75 So. 329 | Ala. | 1917
Trial of the right of property in a hog. Claimants moved to exclude the testimony of the witness Taylor in regard to statements about a hog made to him by one of the claimants on the ground that the witness did not know that the said claimant was speaking of the hog in controversy. We assume that the witness did not know of what hog the claimant was speaking; but there was evidence a plenty from which the jury may have inferred that the claimant was speaking of the hog in suit. The claimant's alleged statement being in derogation of the title set up by him in this suit, there was no error in overruling the motion to exclude Taylor's evidence.
Claimants' witness Hesk (Mr. Hesk) had testified quite positively that the hog in suit belonged to claimants. There was therefore no error in permitting plaintiff to ask his witness Calloway, in the very language of the predicate which had been laid (Transcript, p. 10), whether Hesk had not said that he thought the hog was his, that he thought he had as much claim to him as anybody, and he did not know whose hog he (the hog) was.
The testimony of the witness Culbreth, upon being recalled, tended to contradict and impeach the witness Hesk (Mr. Hesk). The original action — detinue for the hog in question — had been brought against the witness Hesk. Claimants then interposed their claim, the hog was delivered to them under bond, and the trial was a trial of the right of property between them and the *18 original plaintiff. The law contemplates in such case:
"That there shall be a distinct, separate contestation or controversy between the plaintiffs in the action and the intervening claimant." Keyser v. Maas,
"And it seems to result from the nature of the issue to be litigated where a claim is interposed in detinue under section 3792 [of the Code] that the dependent and collateral cause stands for trial between plaintiff and claimant as though they were original parties, plaintiff and defendant respectively, to a statutory action of detinue." Slaughter v. Webster,
The witness Hesk was therefore not a party to the cause on trial, and was not impeachable, as parties are, by proof of inconsistent statements without a proper predicate laid giving him an opportunity to admit, deny, or explain the statement assailed. Upon proper and timely objection — and the objection to the impeaching question made the subject of the fourth assignment of error was both proper and timely — plaintiff should have been required to lay the customary predicate. But the court is of opinion that the judgment should not be reversed on account of the failure to require a predicate at the point in question, this for the reason that previously the impeaching witness had been allowed without objection to give the entire substance of his impeaching testimony. The repetition of a part of his testimony or the addition of an immaterial detail can hardly have affected the result.

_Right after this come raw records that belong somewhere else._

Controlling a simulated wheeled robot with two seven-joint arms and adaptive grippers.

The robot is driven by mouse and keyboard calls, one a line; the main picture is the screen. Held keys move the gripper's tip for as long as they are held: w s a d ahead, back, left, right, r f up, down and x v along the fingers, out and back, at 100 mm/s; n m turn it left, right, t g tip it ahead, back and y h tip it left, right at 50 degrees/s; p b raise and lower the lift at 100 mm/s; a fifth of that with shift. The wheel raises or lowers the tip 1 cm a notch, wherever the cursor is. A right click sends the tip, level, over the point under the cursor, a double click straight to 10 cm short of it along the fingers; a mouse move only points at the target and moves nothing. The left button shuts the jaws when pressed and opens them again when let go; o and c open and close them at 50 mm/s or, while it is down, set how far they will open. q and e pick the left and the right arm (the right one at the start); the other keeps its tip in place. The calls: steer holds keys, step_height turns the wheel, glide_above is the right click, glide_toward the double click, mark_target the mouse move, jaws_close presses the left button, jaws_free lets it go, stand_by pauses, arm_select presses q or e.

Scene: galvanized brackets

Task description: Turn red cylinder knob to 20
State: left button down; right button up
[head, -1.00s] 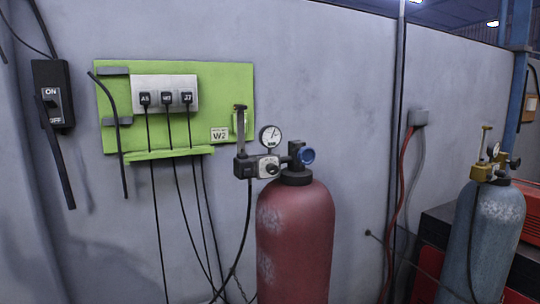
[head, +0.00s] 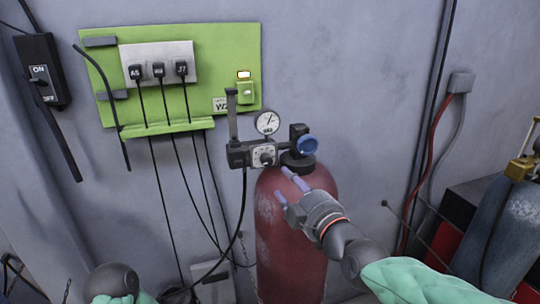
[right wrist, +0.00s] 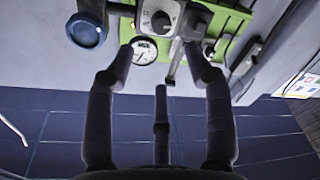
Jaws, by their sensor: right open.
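The red cylinder (head: 285,245) stands upright near the wall with a regulator on top. The regulator's round dial knob (head: 264,157) faces out below a white pressure gauge (head: 267,123); its setting is too small to read. A blue valve wheel (head: 307,145) sits to the right. My right gripper (head: 284,181) is open and empty, in front of the cylinder's top and just below the regulator. In the right wrist view the knob (right wrist: 162,19) shows beyond the spread fingertips (right wrist: 162,62), apart from them. The left gripper is not in view; only part of my left arm shows.
A green panel (head: 235,60) with several plugged black cables hangs on the wall behind. A black ON switch box (head: 38,72) is at far left. A blue-grey cylinder (head: 505,230) stands at right. A black hose hangs down from the regulator.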

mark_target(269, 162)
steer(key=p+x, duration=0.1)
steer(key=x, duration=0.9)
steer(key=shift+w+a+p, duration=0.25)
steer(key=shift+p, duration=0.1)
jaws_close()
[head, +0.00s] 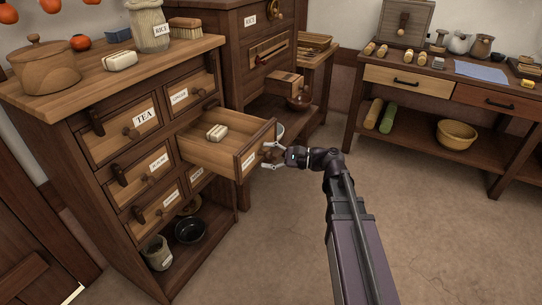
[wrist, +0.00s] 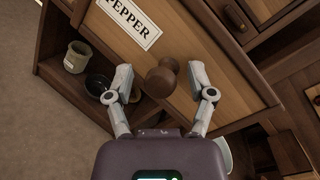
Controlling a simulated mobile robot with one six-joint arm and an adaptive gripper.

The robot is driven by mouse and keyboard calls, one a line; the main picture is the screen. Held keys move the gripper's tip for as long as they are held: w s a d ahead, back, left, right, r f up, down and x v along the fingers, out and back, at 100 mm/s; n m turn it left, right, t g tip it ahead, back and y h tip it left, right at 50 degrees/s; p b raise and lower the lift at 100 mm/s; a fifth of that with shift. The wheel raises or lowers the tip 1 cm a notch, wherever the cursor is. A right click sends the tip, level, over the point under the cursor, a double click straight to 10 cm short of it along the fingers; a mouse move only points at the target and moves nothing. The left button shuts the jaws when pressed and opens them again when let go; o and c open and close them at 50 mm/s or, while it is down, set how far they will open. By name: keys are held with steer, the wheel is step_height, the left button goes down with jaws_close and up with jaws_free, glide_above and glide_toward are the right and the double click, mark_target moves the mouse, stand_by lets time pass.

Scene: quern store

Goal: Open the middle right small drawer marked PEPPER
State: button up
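The PEPPER drawer (head: 222,139), in the middle of the cabinet's right column, stands pulled far out. A small pale block-like item (head: 217,132) lies inside it. The drawer front shows close in the wrist view (wrist: 225,95), with its PEPPER label (wrist: 131,20) and round wooden knob (wrist: 163,77). My gripper (head: 269,155) is in front of the drawer front. In the wrist view its fingers (wrist: 161,84) stand on either side of the knob with a gap at both sides. It is open and holds nothing.
The cabinet (head: 90,165) has other closed drawers, including TEA (head: 144,117). A dark bowl (head: 190,230) and a jar (head: 157,253) sit on its lower shelf. A side table (head: 408,82) stands at the back right. The floor (head: 270,245) in front is clear.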

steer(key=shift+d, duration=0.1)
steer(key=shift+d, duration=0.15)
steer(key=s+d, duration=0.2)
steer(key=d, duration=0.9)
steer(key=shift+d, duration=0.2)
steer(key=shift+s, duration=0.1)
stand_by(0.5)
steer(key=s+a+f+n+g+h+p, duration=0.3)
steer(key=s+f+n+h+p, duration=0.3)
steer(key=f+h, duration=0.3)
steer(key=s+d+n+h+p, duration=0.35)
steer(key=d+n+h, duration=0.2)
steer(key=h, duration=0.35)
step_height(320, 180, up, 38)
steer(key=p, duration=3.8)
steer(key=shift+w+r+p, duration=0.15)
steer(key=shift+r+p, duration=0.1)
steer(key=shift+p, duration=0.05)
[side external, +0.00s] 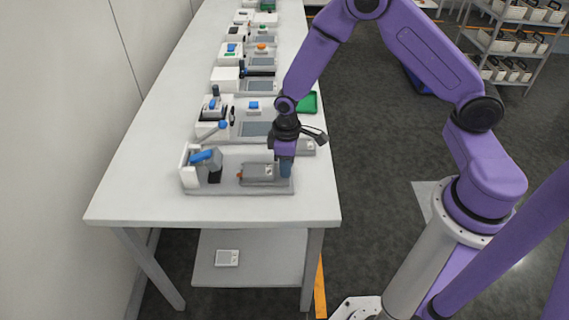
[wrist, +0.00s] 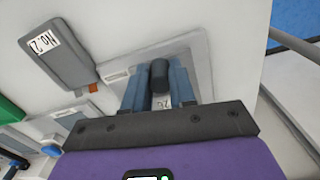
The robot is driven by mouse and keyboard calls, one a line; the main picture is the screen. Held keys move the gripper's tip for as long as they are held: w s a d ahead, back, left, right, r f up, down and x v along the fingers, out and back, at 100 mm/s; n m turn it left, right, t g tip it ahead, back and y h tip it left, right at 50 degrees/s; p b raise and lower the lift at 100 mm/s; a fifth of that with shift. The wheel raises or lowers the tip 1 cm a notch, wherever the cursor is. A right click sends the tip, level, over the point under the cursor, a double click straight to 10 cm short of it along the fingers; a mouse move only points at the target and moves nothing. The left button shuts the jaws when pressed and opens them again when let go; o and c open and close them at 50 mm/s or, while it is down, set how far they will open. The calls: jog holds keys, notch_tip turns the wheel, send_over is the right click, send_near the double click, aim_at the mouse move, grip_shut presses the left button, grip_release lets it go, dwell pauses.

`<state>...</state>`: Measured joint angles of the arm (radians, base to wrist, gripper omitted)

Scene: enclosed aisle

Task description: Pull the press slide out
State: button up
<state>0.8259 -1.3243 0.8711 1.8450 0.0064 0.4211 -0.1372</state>
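The nearest press station stands at the near end of the white table. It has a grey base (side external: 215,187), a white block with a blue lever (side external: 206,156), and a flat grey plate (side external: 257,172) with a small orange tab. I take this plate to be the slide, though I cannot be sure. My gripper (side external: 286,168) points down at the plate's right end. In the wrist view, my gripper's blue fingers (wrist: 159,90) stand on both sides of a dark upright handle (wrist: 159,72) over a grey plate (wrist: 203,68). Whether they touch the handle is unclear.
Several similar stations (side external: 255,130) run back along the table (side external: 135,195). A dark plate marked "No. 2" (wrist: 62,50) shows in the wrist view. A green tray (side external: 307,102) is farther back. The aisle floor right of the table is clear up to my base.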

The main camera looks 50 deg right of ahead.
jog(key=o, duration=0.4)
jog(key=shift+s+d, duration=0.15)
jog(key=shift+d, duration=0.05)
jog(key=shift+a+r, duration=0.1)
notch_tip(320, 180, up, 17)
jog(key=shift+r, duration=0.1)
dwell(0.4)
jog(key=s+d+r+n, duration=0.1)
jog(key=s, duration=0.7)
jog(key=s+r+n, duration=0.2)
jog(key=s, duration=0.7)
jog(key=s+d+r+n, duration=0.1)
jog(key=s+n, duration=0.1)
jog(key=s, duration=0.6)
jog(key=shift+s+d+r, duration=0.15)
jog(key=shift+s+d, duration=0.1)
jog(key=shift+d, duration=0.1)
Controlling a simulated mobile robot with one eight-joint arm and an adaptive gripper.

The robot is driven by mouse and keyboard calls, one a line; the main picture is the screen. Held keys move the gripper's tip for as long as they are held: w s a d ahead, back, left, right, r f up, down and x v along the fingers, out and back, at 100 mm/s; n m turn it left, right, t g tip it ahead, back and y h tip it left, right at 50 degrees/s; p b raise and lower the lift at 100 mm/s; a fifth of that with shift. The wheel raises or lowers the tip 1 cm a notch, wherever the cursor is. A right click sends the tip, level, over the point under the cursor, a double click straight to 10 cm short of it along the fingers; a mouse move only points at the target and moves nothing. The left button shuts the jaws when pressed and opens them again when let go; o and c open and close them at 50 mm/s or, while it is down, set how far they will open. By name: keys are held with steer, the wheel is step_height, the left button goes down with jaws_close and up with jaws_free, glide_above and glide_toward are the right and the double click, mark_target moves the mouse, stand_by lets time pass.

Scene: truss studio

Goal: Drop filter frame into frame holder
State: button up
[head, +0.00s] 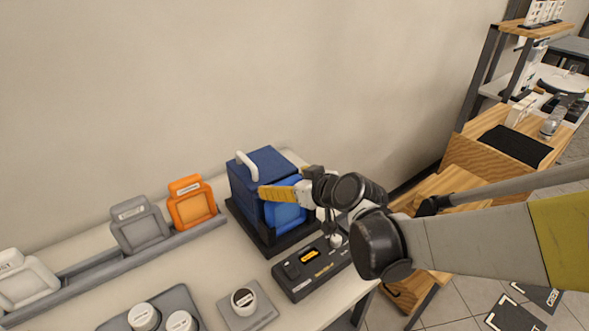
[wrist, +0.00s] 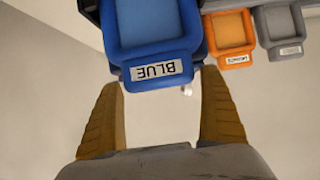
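The bright blue filter frame (head: 285,214) stands at the front of a dark blue box (head: 265,168) with a white handle. In the wrist view the frame (wrist: 155,25) appears upside down, with a tab labelled BLUE. In the head view my gripper (head: 277,192) comes in from the right and covers the tab. A long grey rail (head: 150,250) holds an orange frame (head: 191,203), a grey frame (head: 140,224) and a white frame (head: 25,281).
A black device (head: 312,268) with an orange display lies in front of the box, close below my arm. A small cup (head: 243,300) stands on a grey pad. A grey tray (head: 178,298) holds white-topped containers. A wooden bench (head: 511,147) is at the right.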

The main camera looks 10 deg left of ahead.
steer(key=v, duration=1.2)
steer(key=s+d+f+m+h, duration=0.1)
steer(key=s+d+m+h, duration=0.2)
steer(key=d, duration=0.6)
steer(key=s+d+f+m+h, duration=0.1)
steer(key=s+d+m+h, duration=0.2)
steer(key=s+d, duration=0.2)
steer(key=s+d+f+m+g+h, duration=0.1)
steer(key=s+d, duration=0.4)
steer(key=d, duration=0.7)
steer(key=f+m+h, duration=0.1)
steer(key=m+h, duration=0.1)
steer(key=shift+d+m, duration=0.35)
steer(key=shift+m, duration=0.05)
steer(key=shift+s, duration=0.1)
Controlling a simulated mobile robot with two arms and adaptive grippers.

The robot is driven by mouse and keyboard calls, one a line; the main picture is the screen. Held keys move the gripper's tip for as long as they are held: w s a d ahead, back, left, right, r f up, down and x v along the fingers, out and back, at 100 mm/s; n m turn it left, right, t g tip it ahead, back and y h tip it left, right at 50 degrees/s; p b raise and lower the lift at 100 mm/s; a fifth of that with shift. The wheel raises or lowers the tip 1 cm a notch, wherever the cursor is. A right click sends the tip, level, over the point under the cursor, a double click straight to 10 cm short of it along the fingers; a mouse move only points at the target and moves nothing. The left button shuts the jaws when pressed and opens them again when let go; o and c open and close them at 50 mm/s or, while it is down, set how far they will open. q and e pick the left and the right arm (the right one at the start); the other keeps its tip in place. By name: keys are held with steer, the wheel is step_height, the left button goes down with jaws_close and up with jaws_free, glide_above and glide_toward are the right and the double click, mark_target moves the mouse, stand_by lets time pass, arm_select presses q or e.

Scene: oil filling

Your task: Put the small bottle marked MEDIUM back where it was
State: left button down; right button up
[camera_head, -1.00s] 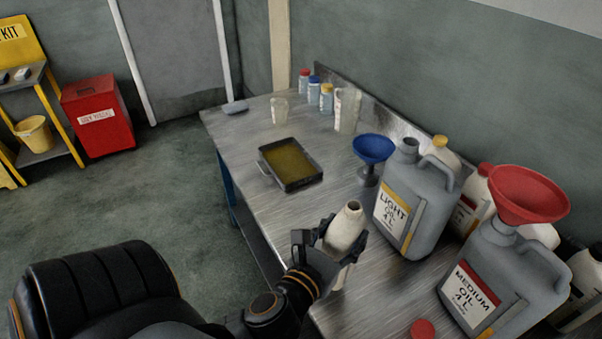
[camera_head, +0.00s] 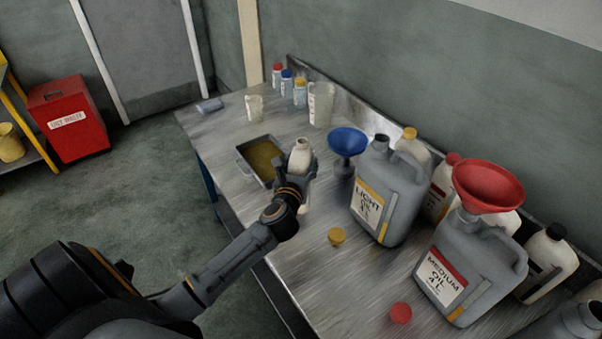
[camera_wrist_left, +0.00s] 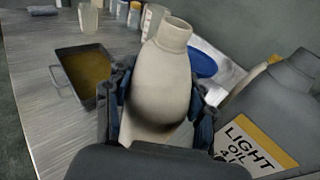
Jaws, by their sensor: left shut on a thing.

There can be no reversal on account of the court's denial of the motion for a new trial. The newly discovered evidence related to an admission alleged to have been made by the plaintiff prior to the trial. But the admission, if established beyond peradventure and accepted as a true statement of the plaintiff's mind at the time, was not of such character as necessarily to conclude the cause against him. The trial court had a better view of the case than we can have, and we are unwilling to affirm error of the ruling on the motion. As the case appears to us upon the record, it was a case for jury decision if ever there was one, and we have found no sufficient reason for interfering with the result.
Affirmed.
ANDERSON, C. J., and McCLELLAN and GARDNER, JJ., concur.